PIR Python API 适配升级任务的 bug 修复手册 #58259

MarioLulab · 2023-10-20T03:01:59Z

亲爱的开发者们👋，

大家好！大家在「PIR Python API 适配升级任务」中可能会遇到🐛和解决🔧各种各样的 bug，同时遇到的 bug 可能会普遍出现在其他 API 适配的场景，因此为了降低开发成本，我们维护了这个 bug 修复手册。大家可以以 comment 的形式对 bug 描述及解决方法进行记录。

comment 回复模板可以参考下面的形式：

## 问题描述

简短地描述你在迁移的过程中遇到的问题，可配以截图和报错栈

## 用来复现问题的代码

请提供一个最小化的例子来复现你遇到的 bug

## 解决方法 or 思路

- xxx

MarioLulab · 2023-10-24T09:40:45Z

问题描述

在 @test_with_pir_api 装饰器包裹下，executor 执行 base.default_main_program() 出现报错：

Traceback (most recent call last):
  File "/luq/docker/paddle-docker/Paddle-bak/build/python/paddle/pir_utils.py", line 119, in impl
    func(*args, **kwargs)
  File "/luq/docker/paddle-docker/Paddle-bak/test/legacy_test/test_mse_loss.py", line 53, in test_mse_loss
    fetch_list=[output],
  File "/luq/docker/paddle-docker/Paddle-bak/build/python/paddle/base/executor.py", line 1633, in run
    return_numpy=return_numpy,
  File "/luq/docker/paddle-docker/Paddle-bak/build/python/paddle/base/executor.py", line 1936, in _run_pir_impl
    scope,
  File "/luq/docker/paddle-docker/Paddle-bak/build/python/paddle/base/executor.py", line 1026, in get_pir_program_and_executor
    program, fetch_list=fetch_list, fetch_var_name=fetch_var_name
  File "/luq/docker/paddle-docker/Paddle-bak/build/python/paddle/base/executor.py", line 511, in _add_pir_fetch_ops
    global_block, fetch_list, fetch_var_name, fetch_op
  File "/luq/docker/paddle-docker/Paddle-bak/build/python/paddle/base/executor.py", line 426, in has_fetch_operations
    if op.name() == fetch_op:
AttributeError: 'Operator' object has no attribute 'name'

用来复现问题的代码

创建单测文件：

class TestMseLoss(unittest.TestCase):
    @test_with_pir_api
    def test_mse_loss(self):
        paddle.enable_static()
        input_val = np.random.uniform(0.1, 0.5, (2, 3)).astype("float32")
        label_val = np.random.uniform(0.1, 0.5, (2, 3)).astype("float32")
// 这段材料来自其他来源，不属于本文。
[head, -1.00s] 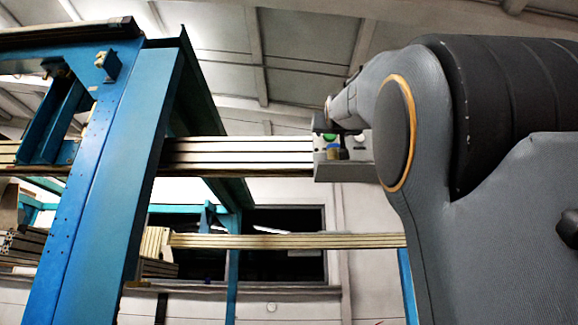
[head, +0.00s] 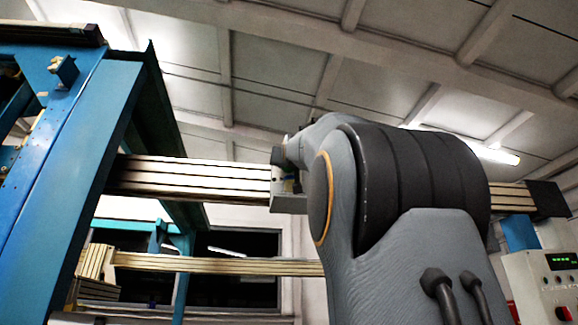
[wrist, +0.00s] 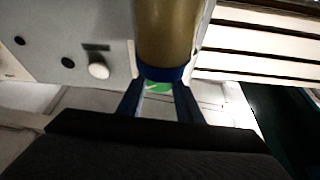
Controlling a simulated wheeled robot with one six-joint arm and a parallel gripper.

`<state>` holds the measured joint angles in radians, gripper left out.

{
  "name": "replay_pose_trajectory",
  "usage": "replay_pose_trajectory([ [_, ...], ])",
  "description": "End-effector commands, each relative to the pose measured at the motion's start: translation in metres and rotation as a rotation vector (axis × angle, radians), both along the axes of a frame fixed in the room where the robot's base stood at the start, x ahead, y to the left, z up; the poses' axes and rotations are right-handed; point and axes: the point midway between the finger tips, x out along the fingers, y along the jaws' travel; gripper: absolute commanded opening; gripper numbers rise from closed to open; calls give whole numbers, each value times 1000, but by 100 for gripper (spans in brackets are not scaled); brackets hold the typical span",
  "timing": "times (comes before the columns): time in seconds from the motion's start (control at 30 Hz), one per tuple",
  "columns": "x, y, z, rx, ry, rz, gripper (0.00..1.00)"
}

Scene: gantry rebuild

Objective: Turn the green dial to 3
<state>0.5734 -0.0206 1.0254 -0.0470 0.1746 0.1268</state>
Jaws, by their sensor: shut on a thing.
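The green dial (wrist: 158,87) shows in the wrist view as a small green patch between the two fingers of my gripper (wrist: 160,82). The blue fingers are closed in on its sides. A brass-coloured cylinder with a blue band (wrist: 167,40) stands right by the fingertips and covers part of the view there. The dial's numbers and pointer cannot be seen.
A pale panel (wrist: 60,35) with dark round spots and a white knob (wrist: 98,71) lies left of the cylinder. A ribbed rail (head: 190,180) runs beside the box. A blue post (head: 75,150) stands at left; a control box with a green display (head: 562,262) stands at right.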

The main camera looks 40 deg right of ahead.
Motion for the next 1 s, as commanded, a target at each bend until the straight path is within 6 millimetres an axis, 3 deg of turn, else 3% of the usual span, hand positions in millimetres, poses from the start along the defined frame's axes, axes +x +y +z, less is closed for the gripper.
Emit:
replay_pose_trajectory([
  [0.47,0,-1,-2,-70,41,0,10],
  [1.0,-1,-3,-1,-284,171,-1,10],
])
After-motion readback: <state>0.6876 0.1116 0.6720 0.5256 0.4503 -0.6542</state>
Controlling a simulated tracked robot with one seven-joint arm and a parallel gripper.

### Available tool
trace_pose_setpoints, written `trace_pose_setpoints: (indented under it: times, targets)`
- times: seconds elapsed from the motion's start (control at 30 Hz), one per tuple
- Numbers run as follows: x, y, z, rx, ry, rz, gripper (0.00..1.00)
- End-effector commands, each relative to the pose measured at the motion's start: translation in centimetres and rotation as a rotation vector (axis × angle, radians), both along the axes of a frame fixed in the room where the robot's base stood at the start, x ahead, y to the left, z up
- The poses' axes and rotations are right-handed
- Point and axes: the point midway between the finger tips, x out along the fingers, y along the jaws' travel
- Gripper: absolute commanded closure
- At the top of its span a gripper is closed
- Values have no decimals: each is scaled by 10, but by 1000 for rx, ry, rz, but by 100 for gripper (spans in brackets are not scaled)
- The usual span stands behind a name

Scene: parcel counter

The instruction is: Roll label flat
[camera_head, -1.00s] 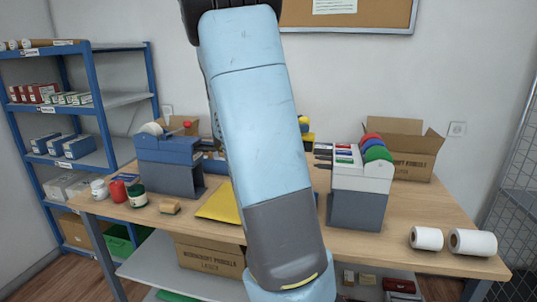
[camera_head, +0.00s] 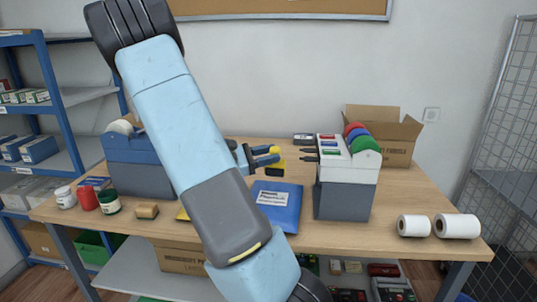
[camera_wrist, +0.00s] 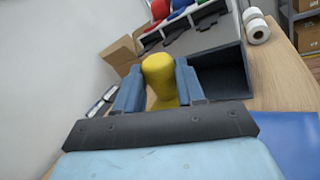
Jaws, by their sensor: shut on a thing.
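A blue parcel (camera_head: 286,214) lies on the counter with a white printed label (camera_head: 271,198) on its top. Part of the parcel shows at the lower right of the wrist view (camera_wrist: 292,140). My gripper (camera_head: 265,156) has blue fingers and is behind the parcel, left of the grey dispenser. In the wrist view my gripper (camera_wrist: 160,88) is shut on a rounded yellow tool (camera_wrist: 160,72). The tool also shows in the head view as a yellow and black shape (camera_head: 276,166). Its lower end is hidden, so I cannot tell whether it touches the counter.
The grey and white dispenser (camera_head: 344,195) stands close right of the parcel. A blue-grey dispenser (camera_head: 135,160), small jars (camera_head: 87,197) and a tan block (camera_head: 147,210) are at left. White rolls (camera_head: 456,226) lie at right; an open carton (camera_head: 395,140) stands behind.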

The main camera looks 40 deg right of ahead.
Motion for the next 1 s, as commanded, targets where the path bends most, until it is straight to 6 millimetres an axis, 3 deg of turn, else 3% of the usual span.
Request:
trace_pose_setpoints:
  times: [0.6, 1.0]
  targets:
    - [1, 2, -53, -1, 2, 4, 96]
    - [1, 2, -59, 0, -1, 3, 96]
        sub = input_val - label_val
        np_result = np.mean(sub * sub)

        input_var = paddle.static.data(
            name="input", shape=[-1, 3], dtype="float32"
        )
        label_var = paddle.static.data(
            name="label", shape=[-1, 3], dtype="float32"
        )

        output = paddle.nn.functional.mse_loss(input=input_var, label=label_var)
        for use_cuda in (
            [False, True] if core.is_compiled_with_cuda() else [False]
        ):
            place = base.CUDAPlace(0) if use_cuda else base.CPUPlace()
            exe = Executor(place)
            (result,) = exe.run(
                base.default_main_program(),
                feed={"input": input_val, "label": label_val},
                fetch_list=[output],
            )

            np.testing.assert_allclose(np_result, result, rtol=1e-05)

运行，报错

解决方法 or 思路

在构建静态图前，实例化两个 paddle.static.Program() 分别作为 main_program 和 startup_program，并在静态图构图时使用 paddle.static.program_guard 管理上下文即可

class TestMseLoss(unittest.TestCase):
    @test_with_pir_api
    def test_mse_loss(self):
        paddle.enable_static()
        input_val = np.random.uniform(0.1, 0.5, (2, 3)).astype("float32")
        label_val = np.random.uniform(0.1, 0.5, (2, 3)).astype("float32")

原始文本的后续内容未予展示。